Some background on what this is and why it's interesting; first, see: "privacypass":
... an extension you can use to bypass captchas by using blinded tokens. I'm not sure of current real world status, especially w.r.t using Tor browser, which is where it's be *really* useful!
Now, this scheme ("OPRF") is really nice from my angle, because the protocol is really surprisingly simple (it's similar to say Schnorr blind sigs, but if anything, more intuitive). They summarize it very nicely here:
I was reminded of it today because thinking about use of the "DLEQ" primitive - discrete log equivalence proof - which is used in Joinmarket for "one time tokens" but is currently under discussion on the LN dev mailing list:
(click 'thread' to see whole discussion)
The difference between the Joinmarket and Lightning use cases (which are both about arranging to create transactions cooperatively, 'coinjoin' in some sense or other, but between untrusted entities), and the privacypass use case, is that the latter is client-server, which is the classic scenario for blind signing.
That second scenario applies both for Wasabi and Tumblebit.
@waxwing Interesting indeed. One thing I proposed a long time ago is that Lightning watchtowers need to operate as a Chaumian bank, issuing many redeemable tokens in exchange for a single Lightning payment. Redeeming a token in this case means handing the watchtower a revoked state; to watch for. It looks to me this same token system can be used (rather than bearer RSA blind sigs or Schnorr blind sigs).
@ZmnSCPxj lets try, zero triple seven two, ping block 7?
@ZmnSCPxj Right. At some point soon I'll try to dig into the academic papers behind this OPRF stuff, at least somewhat; I'd like to get a stronger sense of where the theory currently is on the security of those constructions (there are existing rather nasty attacks on the Schnorr blind signing stuff, including Wager, as you probably remember).
It feels like an elegant way to do it, and I'm with you that we should slowly see this paradigm seep into second layer stuff; it makes sense.

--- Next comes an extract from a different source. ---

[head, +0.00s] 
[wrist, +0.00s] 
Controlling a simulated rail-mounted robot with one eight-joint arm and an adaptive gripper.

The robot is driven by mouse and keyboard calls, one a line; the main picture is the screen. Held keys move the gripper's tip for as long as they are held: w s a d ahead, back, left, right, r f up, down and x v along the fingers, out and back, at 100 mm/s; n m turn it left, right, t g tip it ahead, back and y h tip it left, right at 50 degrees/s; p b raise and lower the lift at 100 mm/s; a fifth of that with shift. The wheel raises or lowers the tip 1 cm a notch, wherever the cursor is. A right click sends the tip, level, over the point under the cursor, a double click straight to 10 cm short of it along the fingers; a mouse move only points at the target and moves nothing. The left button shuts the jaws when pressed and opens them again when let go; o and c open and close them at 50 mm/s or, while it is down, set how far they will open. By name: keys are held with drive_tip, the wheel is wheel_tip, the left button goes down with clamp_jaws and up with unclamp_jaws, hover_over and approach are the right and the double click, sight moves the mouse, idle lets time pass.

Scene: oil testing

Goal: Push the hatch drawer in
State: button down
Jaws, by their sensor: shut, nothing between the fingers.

@waxwing Yes, the typical proposed protection against the Wagnerian attack on blind Schnorr signing is to do mass amounts of blind signing sessions in parallel and the signer randomly failing almost all of them. This new construction also allows issuing multiple tokens at the same time, which is definitely something that a Lightning watchtower would want. So if this new construction manages to sidestep Wagner, then it is almost definitely a shoo-in for this application.
@waxwing Naively, it looks to me that Wagner does not quite apply to this token-issuance construction.
What looks to me to be attackable is the T = H(t); if you can find a set of t...t[n] such that sum of H(t[i]) is equal to some H(t[target]), you get that t[target] "for free" by having the server sign t..t[n].
But Wagner gets its speedup by taking only the lower bits at a time, reducing the need to birthday those, and the resulting H() is not a scalar whose bits you can hack that way.